## What is being asked
Write the data out again, exactly as given.

## Source data
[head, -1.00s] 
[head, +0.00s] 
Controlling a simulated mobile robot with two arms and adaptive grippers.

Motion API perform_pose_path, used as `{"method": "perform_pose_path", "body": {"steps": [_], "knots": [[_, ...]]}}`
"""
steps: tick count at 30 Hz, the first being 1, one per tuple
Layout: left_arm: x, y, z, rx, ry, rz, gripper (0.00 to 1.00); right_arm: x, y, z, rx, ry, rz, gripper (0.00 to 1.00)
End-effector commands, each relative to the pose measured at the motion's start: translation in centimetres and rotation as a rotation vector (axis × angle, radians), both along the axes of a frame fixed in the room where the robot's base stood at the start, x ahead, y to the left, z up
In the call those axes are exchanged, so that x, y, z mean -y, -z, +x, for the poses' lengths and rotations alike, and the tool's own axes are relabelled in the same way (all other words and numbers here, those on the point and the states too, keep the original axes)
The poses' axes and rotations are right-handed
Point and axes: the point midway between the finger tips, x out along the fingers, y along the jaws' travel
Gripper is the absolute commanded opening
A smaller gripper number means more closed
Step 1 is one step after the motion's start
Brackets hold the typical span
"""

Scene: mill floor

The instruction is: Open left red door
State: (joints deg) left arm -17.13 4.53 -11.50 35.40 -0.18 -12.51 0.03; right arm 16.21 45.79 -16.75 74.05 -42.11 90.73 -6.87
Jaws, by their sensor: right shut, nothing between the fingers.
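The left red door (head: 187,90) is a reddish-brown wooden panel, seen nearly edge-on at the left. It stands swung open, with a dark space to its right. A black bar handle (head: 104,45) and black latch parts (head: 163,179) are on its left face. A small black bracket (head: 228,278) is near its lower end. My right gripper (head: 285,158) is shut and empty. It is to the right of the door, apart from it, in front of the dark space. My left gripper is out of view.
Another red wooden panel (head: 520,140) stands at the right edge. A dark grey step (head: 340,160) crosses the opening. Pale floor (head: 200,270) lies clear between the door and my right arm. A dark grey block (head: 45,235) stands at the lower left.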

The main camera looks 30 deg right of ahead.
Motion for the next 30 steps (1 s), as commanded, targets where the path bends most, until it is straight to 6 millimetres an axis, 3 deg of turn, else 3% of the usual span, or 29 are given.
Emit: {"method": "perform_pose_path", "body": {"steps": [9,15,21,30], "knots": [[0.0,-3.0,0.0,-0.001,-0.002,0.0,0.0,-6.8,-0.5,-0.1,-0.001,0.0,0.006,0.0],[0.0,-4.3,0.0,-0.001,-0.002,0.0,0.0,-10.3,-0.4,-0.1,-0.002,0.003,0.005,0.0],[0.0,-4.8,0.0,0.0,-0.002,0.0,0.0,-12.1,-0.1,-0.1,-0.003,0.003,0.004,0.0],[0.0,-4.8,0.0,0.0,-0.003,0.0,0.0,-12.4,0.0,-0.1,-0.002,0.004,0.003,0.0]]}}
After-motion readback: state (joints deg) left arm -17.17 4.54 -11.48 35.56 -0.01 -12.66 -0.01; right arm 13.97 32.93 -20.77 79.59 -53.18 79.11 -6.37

## Solution for this task
[head, -1.00s] 
[head, +0.00s] 
Controlling a simulated mobile robot with two arms and adaptive grippers.

Motion API perform_pose_path, used as `{"method": "perform_pose_path", "body": {"steps": [_], "knots": [[_, ...]]}}`
"""
steps: tick count at 30 Hz, the first being 1, one per tuple
Layout: left_arm: x, y, z, rx, ry, rz, gripper (0.00 to 1.00); right_arm: x, y, z, rx, ry, rz, gripper (0.00 to 1.00)
End-effector commands, each relative to the pose measured at the motion's start: translation in centimetres and rotation as a rotation vector (axis × angle, radians), both along the axes of a frame fixed in the room where the robot's base stood at the start, x ahead, y to the left, z up
In the call those axes are exchanged, so that x, y, z mean -y, -z, +x, for the poses' lengths and rotations alike, and the tool's own axes are relabelled in the same way (all other words and numbers here, those on the point and the states too, keep the original axes)
The poses' axes and rotations are right-handed
Point and axes: the point midway between the finger tips, x out along the fingers, y along the jaws' travel
Gripper is the absolute commanded opening
A smaller gripper number means more closed
Step 1 is one step after the motion's start
Brackets hold the typical span
"""

Scene: mill floor

The instruction is: Open left red door
State: (joints deg) left arm -17.13 4.53 -11.50 35.40 -0.18 -12.51 0.03; right arm 16.21 45.79 -16.75 74.05 -42.11 90.73 -6.87
Jaws, by their sensor: right shut, nothing between the fingers.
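The left red door (head: 187,90) is a reddish-brown wooden panel, seen nearly edge-on at the left. It stands swung open, with a dark space to its right. A black bar handle (head: 104,45) and black latch parts (head: 163,179) are on its left face. A small black bracket (head: 228,278) is near its lower end. My right gripper (head: 285,158) is shut and empty. It is to the right of the door, apart from it, in front of the dark space. My left gripper is out of view.
Another red wooden panel (head: 520,140) stands at the right edge. A dark grey step (head: 340,160) crosses the opening. Pale floor (head: 200,270) lies clear between the door and my right arm. A dark grey block (head: 45,235) stands at the lower left.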

The main camera looks 30 deg right of ahead.
Motion for the next 30 steps (1 s), as commanded, targets where the path bends most, until it is straight to 6 millimetres an axis, 3 deg of turn, else 3% of the usual span, or 29 are given.
Emit: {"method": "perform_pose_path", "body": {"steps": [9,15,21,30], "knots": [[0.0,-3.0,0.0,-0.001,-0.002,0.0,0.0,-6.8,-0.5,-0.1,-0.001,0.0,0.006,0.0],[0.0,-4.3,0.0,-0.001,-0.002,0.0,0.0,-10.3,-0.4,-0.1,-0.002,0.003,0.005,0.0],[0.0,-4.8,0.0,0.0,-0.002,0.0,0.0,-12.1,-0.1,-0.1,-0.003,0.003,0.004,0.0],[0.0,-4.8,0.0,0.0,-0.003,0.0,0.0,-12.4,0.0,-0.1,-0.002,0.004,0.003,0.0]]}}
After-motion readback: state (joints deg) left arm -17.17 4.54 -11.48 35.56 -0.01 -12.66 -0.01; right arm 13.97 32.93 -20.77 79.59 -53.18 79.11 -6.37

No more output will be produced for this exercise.